The worst part is, is they have a travel trailer that they could park up the street, but the won't. I've made the suggestion kindly to no avail.  I just plain can't do this anymore. We feel so disrespected every time they come.  It's not the kids, it's the parents who don't make the kids mind or follow a couple simple rules at our home.  I didn't raise my daughter this way.  They come to our house and literally sit on the couch for days on end. They don't take the kids out to give us a break, and we are the ones doing the cooking and cleaning.  I'm done. Can't do it anymore. She doesn't know it, but next time they are going to have to stay at a hotel or in their trailer. Any other thoughts on this would be appreciated. I'm afraid it could really damage our relationship, but I almost don't care anymore.  Sorry for the rant, but I'm still reeling.
For a flower to blossom, it must rise from the dirt.

bloomie

Adria - I'm sorry you are going through this making a tough time tougher. That up against the wall feeling you describe - that anger - is usually an indicator to me that my boundaries have been violated and needs have not been met. Just offering my support that the next time you get that call you will be able to hold a kindly stated boundary that you cannot host them at this time.

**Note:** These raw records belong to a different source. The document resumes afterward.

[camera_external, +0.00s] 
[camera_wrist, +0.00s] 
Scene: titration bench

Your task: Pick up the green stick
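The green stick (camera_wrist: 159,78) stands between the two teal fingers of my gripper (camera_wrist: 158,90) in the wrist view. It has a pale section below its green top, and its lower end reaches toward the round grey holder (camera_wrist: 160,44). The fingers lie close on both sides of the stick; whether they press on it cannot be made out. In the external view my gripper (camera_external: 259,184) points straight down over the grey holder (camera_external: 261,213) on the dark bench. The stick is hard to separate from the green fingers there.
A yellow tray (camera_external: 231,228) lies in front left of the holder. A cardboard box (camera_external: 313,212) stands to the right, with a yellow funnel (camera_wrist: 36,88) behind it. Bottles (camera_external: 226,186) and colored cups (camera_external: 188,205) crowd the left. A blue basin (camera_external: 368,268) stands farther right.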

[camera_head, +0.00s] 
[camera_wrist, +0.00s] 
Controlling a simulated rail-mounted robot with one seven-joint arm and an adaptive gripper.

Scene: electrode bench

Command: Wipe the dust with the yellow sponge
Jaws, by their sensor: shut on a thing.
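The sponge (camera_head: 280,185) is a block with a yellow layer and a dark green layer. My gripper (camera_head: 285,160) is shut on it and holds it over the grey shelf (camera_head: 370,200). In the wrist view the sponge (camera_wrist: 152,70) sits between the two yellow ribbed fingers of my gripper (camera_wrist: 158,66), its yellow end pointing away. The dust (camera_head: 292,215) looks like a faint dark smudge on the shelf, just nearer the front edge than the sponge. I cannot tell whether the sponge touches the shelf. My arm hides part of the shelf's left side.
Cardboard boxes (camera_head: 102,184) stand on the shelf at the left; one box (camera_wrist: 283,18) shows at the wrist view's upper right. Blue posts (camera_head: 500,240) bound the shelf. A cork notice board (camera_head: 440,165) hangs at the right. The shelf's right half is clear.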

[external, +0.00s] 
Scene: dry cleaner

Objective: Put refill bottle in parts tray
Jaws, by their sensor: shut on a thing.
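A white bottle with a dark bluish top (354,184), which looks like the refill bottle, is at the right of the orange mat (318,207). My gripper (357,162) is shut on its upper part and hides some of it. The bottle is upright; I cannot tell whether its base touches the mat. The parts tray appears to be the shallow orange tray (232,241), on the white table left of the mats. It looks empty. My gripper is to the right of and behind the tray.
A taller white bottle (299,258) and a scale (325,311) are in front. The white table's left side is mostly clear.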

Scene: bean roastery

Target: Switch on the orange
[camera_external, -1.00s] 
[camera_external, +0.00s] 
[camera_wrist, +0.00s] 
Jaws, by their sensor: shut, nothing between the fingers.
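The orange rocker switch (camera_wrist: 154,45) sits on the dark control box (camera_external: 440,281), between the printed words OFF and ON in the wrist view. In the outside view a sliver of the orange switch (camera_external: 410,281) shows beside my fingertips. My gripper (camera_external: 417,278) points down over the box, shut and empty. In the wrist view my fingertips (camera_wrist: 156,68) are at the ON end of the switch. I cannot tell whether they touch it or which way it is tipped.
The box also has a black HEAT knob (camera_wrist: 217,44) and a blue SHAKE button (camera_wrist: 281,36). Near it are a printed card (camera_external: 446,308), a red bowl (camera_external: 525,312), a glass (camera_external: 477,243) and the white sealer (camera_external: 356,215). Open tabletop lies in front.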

Good luck with this and let us know how this goes!
The most powerful people are peaceful people.

The truth will set you free if you believe it.

Adria

Thank you for your kinds words, Bloomie.

I'm very nervous about the next time she says she's coming to visit. I wish I could just tell her now and get it over with, but don't want to start any sooner than I have to.  Dh and I have been sick ever since they left because of the stress and been doctoring.  My friend says we shouldn't do it anymore because we have been through too much.  I guess it's time we learn to say no to the kids and take care of ourselves. I'll keep you posted.
For a flower to blossom, it must rise from the dirt.

bloomie

#3
Adria - it is especially hard with our most treasured relationships to try and make changes ime when chaos and taking advantage of you has already been allowed. There is a lot that matters dearly to you at stake.

I remind myself that the very best hope for continued loving relationships is for me to hold some reasonable boundaries in particular around my sacred space... my home even with my adult children and grandchildren who I adore.

There is a great podcast that one of our hero members all4peace recommended a bit ago that I have been listening to and it is so good and may bolster and help you as you consider how to handle this going forward. It is called Beyond Bitchy: Mastering the Art of Boundaries, hosted by Vicki Tidwell Palmer, LCSW and can be found here: https://beyondbitchy.com

Sending you strength and wisdom.





The most powerful people are peaceful people.

The truth will set you free if you believe it.

Adria

Wow, Bloomie,

Thanks. I was scrolling through looking at the titles. I know what I'll be doing this afternoon.  Looks like just what I need.

Quotethe next time you get that call you will be able to hold a kindly stated boundary that you cannot host them at this time.
I like your line. Clean and simple. 

As always, thank you for your wisdom. Hugs, Adria
For a flower to blossom, it must rise from the dirt.